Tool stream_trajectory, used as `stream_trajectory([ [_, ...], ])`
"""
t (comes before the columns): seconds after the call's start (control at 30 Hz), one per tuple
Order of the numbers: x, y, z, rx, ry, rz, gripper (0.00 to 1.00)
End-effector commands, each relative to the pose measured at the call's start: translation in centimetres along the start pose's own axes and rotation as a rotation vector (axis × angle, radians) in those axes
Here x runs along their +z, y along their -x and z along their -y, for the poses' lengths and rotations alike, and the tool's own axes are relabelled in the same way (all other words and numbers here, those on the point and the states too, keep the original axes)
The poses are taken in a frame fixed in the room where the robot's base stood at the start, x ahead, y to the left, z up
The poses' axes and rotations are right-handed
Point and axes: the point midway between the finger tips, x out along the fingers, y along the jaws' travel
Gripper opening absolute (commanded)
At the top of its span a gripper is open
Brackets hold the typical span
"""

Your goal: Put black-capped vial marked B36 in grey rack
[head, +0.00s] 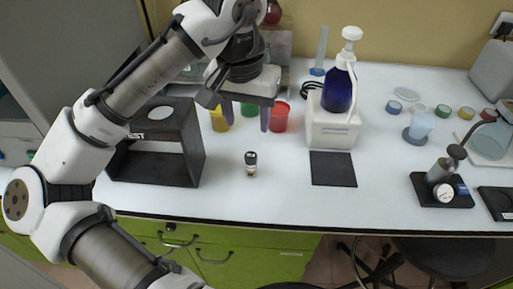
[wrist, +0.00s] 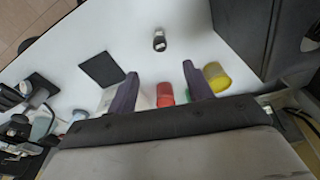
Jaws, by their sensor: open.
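A small black-capped vial (head: 251,164) stands upright on the white bench near its front edge. It also shows in the wrist view (wrist: 159,41), with a pale label whose marking is too small to read. My gripper (head: 246,115) is open and empty above the bench, behind and above the vial and apart from it. In the wrist view its two fingers (wrist: 161,85) are spread, with the vial beyond and between them. I cannot make out a grey rack with certainty in either view.
A black box-like stand (head: 190,145) is left of the vial. Yellow (head: 219,118) and red (head: 280,117) containers stand behind. A black mat (head: 333,169) lies right, before a white unit with a blue pump bottle (head: 338,92). A gauge device (head: 442,185) is far right. Bench around the vial is clear.

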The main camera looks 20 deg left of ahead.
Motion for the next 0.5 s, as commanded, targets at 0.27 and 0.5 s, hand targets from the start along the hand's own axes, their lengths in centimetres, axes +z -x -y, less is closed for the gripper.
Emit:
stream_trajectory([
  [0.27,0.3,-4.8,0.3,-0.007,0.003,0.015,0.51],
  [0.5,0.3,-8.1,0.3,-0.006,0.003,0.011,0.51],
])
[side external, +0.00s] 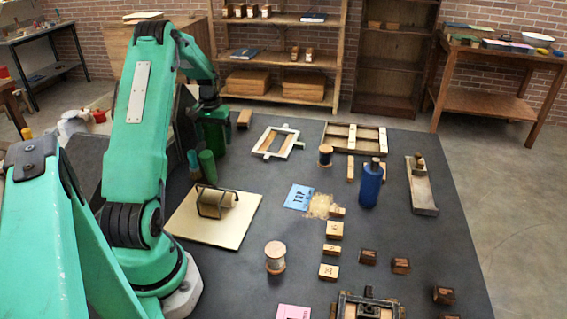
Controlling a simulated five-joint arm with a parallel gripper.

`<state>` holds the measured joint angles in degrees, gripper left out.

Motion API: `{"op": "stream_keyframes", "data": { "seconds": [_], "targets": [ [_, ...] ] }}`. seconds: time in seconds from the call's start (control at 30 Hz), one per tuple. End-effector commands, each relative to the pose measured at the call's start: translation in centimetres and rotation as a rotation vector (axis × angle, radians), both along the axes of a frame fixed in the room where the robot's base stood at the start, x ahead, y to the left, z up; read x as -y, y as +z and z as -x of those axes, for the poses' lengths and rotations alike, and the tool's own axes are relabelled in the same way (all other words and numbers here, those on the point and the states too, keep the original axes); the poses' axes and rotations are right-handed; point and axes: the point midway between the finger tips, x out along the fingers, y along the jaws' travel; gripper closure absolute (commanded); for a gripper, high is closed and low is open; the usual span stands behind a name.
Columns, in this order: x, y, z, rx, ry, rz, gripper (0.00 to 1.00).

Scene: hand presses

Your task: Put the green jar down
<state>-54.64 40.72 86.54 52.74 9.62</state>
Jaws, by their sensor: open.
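The green jar (212,138) stands upright at the far left of the dark work surface (300,210), as far as this view shows. My gripper (210,108) is directly over and around the jar's top, pointing down.
A roller (214,203) sits on a cream board (245,222). A white frame (276,142), a blue bottle (370,186) and several small wooden blocks lie to the right.

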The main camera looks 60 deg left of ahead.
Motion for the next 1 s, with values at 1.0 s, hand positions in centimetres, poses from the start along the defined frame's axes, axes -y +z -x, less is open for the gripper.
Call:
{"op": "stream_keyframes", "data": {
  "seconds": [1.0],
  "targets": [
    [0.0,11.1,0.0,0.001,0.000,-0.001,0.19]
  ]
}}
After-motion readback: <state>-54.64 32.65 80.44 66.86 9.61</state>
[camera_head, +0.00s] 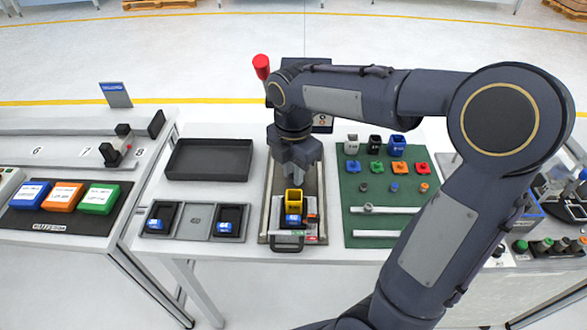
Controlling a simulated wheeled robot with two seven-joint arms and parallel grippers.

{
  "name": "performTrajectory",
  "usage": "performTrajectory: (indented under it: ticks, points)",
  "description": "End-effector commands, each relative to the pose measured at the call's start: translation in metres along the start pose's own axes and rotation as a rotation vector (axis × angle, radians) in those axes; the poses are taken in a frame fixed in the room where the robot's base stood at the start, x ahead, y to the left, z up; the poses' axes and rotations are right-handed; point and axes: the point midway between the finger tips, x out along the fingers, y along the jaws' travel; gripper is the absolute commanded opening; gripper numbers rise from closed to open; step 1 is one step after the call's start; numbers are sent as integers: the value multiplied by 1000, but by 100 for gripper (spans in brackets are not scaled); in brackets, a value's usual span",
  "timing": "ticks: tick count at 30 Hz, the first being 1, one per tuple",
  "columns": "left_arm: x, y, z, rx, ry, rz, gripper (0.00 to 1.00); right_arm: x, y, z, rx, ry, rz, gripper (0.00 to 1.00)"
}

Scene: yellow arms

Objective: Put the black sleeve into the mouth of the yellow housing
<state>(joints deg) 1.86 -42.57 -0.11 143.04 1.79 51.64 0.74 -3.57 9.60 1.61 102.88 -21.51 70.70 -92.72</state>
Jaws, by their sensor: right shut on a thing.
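The yellow housing (294,197) stands on the fixture plate (267,222) in the middle of the table. My right gripper (294,182) points down just above and behind the housing, with its jaws shut. What it holds is hidden by the fingers and the housing; the black sleeve does not show clearly anywhere else, so I take it to be in these jaws. I cannot tell whether the sleeve touches the housing's mouth. My left gripper is not in view.
A green mat (353,225) at right carries several coloured blocks, small rings and light bars. An empty dark tray (208,160) lies at left, behind shallow trays with blue parts (226,226). My right arm covers the table's right side. A red lamp (261,67) rises behind.

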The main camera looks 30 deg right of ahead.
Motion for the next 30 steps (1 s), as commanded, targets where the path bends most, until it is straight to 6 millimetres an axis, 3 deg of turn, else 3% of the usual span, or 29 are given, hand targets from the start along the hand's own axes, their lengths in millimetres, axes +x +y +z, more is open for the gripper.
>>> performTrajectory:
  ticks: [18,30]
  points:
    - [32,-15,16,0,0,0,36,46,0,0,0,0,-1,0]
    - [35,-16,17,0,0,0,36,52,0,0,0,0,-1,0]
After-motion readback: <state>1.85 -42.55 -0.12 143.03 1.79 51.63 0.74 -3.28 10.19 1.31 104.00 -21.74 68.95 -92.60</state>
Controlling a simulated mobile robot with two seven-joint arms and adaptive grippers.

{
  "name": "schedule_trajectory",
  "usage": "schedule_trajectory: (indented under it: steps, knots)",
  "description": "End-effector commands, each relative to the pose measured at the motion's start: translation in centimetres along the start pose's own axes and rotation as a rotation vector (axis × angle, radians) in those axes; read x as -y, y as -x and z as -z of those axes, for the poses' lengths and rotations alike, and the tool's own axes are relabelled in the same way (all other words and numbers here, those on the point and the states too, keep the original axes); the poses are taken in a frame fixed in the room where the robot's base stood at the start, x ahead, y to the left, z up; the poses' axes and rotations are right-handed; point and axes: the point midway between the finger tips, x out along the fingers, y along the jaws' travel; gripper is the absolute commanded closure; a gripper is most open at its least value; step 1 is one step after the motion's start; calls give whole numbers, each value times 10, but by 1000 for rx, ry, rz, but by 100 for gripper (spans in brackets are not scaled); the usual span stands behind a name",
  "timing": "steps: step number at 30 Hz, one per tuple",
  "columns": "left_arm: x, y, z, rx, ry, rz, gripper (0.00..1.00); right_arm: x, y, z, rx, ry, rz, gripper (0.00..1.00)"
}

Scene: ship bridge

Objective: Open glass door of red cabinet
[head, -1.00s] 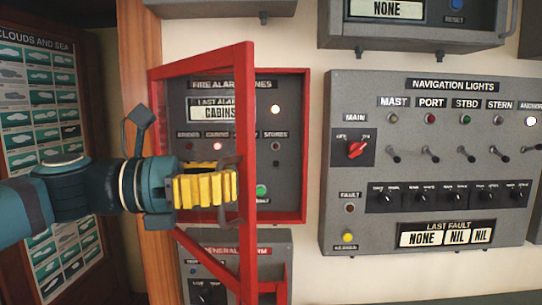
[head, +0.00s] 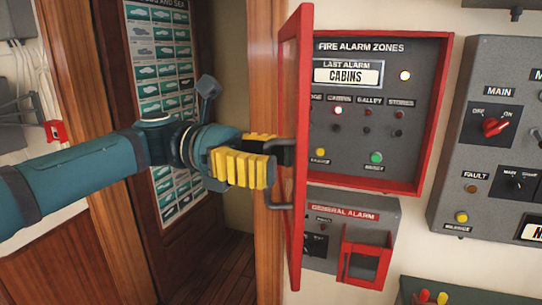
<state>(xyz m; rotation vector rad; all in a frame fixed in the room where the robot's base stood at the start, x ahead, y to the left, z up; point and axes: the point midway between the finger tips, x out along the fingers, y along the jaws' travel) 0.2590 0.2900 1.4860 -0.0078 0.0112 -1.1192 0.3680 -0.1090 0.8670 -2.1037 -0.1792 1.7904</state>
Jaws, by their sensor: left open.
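The red cabinet (head: 433,110) hangs on the wall right of centre in the head view, and its fire alarm panel (head: 350,105) shows uncovered. Its red-framed glass door (head: 300,130) stands swung out toward me, nearly edge-on, at the cabinet's left. A dark handle (head: 283,206) sticks out from the door's left face. My left gripper (head: 268,160), with yellow fingers, is open at the handle, left of the door. The fingers overlap the handle in the picture; I cannot tell whether they touch it. My right gripper is not in view.
A general alarm box (head: 388,212) with a small red frame is below the cabinet. A navigation lights panel (head: 480,130) is at the right. A wooden post (head: 265,60) stands behind my gripper.

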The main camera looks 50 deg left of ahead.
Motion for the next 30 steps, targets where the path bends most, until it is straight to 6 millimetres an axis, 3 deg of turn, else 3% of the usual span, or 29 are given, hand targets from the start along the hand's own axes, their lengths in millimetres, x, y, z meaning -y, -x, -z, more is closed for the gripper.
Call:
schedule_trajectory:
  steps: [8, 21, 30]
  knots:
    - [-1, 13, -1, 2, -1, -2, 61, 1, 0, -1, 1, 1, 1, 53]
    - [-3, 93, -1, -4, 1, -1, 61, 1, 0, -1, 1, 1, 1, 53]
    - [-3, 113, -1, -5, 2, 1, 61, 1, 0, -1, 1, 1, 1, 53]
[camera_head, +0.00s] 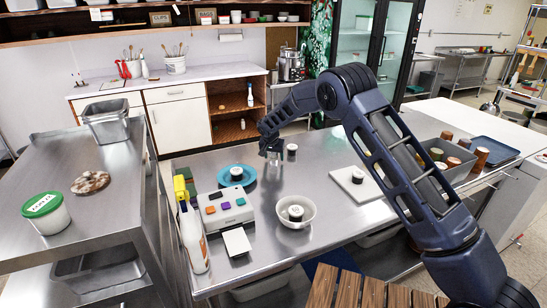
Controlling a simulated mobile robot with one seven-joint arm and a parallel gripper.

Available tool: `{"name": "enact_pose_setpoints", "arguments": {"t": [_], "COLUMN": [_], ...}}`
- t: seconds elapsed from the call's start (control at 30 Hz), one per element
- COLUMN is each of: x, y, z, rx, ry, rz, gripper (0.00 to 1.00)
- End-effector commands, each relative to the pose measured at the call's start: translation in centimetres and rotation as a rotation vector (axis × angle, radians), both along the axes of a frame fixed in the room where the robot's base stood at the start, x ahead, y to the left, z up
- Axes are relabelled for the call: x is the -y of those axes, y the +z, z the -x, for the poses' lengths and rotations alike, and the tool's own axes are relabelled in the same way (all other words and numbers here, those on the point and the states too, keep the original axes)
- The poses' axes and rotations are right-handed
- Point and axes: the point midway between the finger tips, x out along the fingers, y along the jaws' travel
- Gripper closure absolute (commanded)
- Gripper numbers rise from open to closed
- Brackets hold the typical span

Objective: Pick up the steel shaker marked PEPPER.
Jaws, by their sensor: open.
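Several small dark-topped, light-bodied pieces that look like shakers stand on the steel counter (330,155). One shaker (237,172) is on a blue plate (248,181). Another shaker (291,150) stands on bare steel just right of my gripper. A third shaker (295,212) is in a white bowl (309,219). A further shaker (358,176) is on a white board (345,185). No marking is readable at this size, so I cannot tell which says PEPPER. My gripper (275,160) is open and points down over the counter, between the blue plate and the bare-steel shaker. I see nothing held in it.
A grey bin (452,150), brown cups (480,158) and a blue tray (495,151) are at the right. Bare steel lies between bowl and board.

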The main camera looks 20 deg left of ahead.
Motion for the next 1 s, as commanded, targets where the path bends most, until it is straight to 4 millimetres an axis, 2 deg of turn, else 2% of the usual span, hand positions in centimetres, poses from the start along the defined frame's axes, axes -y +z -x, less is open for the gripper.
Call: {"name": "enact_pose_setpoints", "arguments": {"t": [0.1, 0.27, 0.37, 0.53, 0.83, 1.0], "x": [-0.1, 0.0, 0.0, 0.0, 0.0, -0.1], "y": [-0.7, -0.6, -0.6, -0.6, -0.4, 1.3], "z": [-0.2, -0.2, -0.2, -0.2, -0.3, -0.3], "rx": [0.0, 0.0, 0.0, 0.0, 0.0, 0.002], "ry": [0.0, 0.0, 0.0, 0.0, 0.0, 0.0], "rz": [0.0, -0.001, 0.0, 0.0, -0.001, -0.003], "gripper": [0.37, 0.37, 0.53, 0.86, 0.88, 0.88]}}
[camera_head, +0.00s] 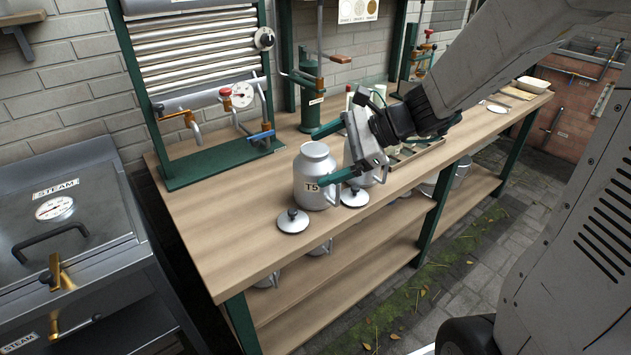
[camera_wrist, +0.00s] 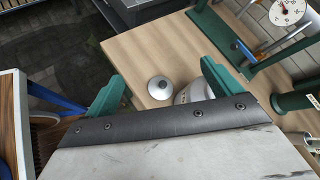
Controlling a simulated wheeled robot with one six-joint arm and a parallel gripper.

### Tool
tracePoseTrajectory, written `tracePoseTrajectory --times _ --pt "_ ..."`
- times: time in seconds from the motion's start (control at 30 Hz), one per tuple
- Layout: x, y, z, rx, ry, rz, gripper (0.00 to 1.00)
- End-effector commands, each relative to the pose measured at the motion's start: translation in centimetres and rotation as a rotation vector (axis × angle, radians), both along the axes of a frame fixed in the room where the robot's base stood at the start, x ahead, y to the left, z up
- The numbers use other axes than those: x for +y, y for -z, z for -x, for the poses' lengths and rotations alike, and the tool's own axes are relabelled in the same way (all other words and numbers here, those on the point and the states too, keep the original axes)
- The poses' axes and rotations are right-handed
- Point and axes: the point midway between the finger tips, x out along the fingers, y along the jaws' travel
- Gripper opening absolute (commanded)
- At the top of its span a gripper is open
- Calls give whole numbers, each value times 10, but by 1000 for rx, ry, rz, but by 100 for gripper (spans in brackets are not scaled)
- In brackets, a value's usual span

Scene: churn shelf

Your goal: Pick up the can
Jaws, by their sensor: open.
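A silver metal can (camera_head: 313,182) marked T5 stands upright and open-topped on the wooden workbench. My gripper (camera_head: 318,157) is open at its right side, its two green fingers reaching toward it, one near the can's far side and one near its front. I cannot tell whether either finger touches it. In the wrist view, my gripper (camera_wrist: 165,84) has its green fingers wide apart with nothing clasped. Part of a silver can (camera_wrist: 189,94) shows beside the right finger, its rest hidden by the finger and gripper body.
Round lids lie on the bench (camera_head: 225,235), one in front of the can (camera_head: 292,221) and one to its right (camera_head: 355,197). A green-framed press with a gauge (camera_head: 238,95) stands behind. The bench's left end is clear.

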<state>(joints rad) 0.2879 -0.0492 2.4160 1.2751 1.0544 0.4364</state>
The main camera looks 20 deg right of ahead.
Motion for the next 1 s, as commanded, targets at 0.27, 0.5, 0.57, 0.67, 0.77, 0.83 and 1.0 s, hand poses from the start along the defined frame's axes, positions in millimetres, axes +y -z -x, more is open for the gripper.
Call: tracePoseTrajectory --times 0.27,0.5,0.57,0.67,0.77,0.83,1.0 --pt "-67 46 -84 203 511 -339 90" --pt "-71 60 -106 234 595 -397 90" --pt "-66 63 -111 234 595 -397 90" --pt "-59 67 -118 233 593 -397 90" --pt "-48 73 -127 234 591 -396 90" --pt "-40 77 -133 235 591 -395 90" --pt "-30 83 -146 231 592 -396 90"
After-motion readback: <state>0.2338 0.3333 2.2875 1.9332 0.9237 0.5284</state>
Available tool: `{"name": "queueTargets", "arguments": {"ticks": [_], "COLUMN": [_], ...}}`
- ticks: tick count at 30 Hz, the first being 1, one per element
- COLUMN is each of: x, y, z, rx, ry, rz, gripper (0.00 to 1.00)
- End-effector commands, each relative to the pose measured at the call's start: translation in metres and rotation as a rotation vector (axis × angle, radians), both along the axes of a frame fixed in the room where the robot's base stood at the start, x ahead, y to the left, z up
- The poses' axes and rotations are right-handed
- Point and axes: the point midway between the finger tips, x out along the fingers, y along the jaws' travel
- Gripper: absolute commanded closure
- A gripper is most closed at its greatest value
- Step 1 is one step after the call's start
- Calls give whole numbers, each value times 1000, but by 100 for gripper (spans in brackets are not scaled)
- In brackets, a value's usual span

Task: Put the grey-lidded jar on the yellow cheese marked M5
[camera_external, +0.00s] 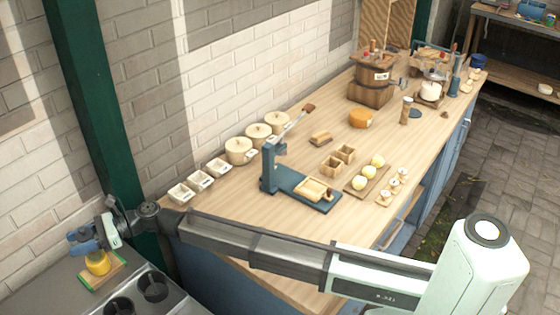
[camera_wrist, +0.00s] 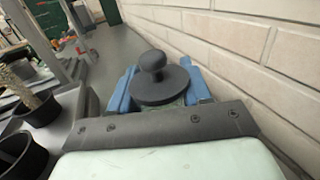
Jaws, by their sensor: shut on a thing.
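My gripper (camera_external: 86,240), with blue fingers, is at the far left in the external view, low over the grey counter. It is shut on the grey-lidded jar; in the wrist view the round dark grey lid with its knob (camera_wrist: 155,75) shows between the fingers, and the jar's body is mostly hidden. A yellow piece (camera_external: 98,263), which looks like the cheese, is directly below the fingers on a green-edged wooden board (camera_external: 88,282). I cannot read a mark on it, nor tell whether the jar touches it.
Two black round pots (camera_external: 153,287) stand in a grey unit right of the board. A green post (camera_external: 90,120) and brick wall are close behind my gripper. The wooden bench (camera_external: 220,220) holds lidded crocks, a blue press, small boxes and an orange cheese wheel (camera_external: 361,118).

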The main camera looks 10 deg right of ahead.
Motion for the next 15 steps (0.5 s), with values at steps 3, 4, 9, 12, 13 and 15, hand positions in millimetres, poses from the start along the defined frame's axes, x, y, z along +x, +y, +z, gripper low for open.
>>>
__________________________________________________
Short task:
In the listing above, find each line with the word "being" and copy it.

Exercise response:
  "timing": "ticks: tick count at 30 Hz, the first being 1, one per tuple",
- ticks: tick count at 30 Hz, the first being 1, one per element

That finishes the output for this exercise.